— Begin —

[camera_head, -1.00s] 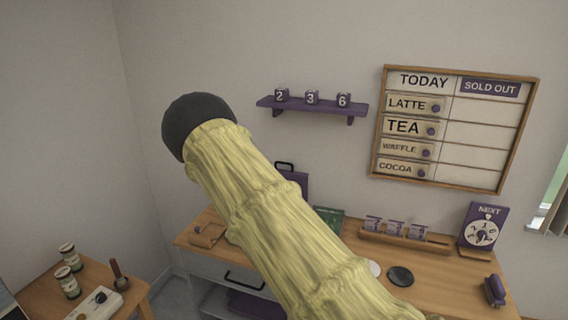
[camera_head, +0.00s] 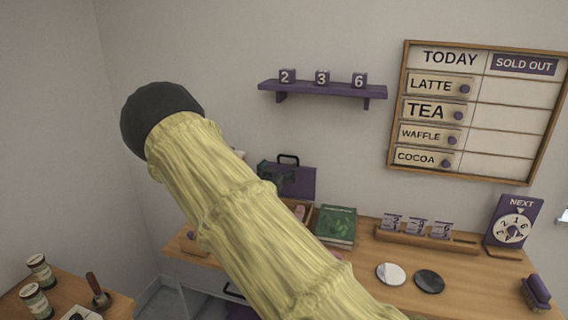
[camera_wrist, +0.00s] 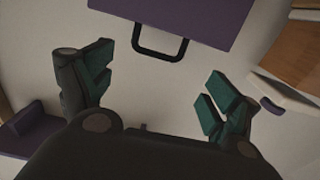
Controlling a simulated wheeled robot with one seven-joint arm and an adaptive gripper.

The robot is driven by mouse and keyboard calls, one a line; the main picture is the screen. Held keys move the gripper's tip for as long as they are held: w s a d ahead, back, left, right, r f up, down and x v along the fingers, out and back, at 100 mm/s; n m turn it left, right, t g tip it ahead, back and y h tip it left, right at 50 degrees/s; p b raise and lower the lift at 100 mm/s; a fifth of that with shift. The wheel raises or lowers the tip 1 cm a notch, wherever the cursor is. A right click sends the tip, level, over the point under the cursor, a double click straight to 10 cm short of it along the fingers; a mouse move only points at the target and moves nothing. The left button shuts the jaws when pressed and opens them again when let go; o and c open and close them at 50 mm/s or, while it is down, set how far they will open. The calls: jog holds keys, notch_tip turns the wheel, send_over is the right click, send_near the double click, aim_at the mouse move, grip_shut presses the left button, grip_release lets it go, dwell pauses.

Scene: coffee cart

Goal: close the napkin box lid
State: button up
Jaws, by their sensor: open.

— End —

### REQUIREMENTS
Drop the images and output only the lines from the one that contains "[camera_head, +0.00s]" to the one that contains "Controlling a simulated", both included.

### EXPECTED OUTPUT
[camera_head, +0.00s] 
[camera_wrist, +0.00s] 
Controlling a simulated wheeled robot with one seven-joint arm and an adaptive gripper.

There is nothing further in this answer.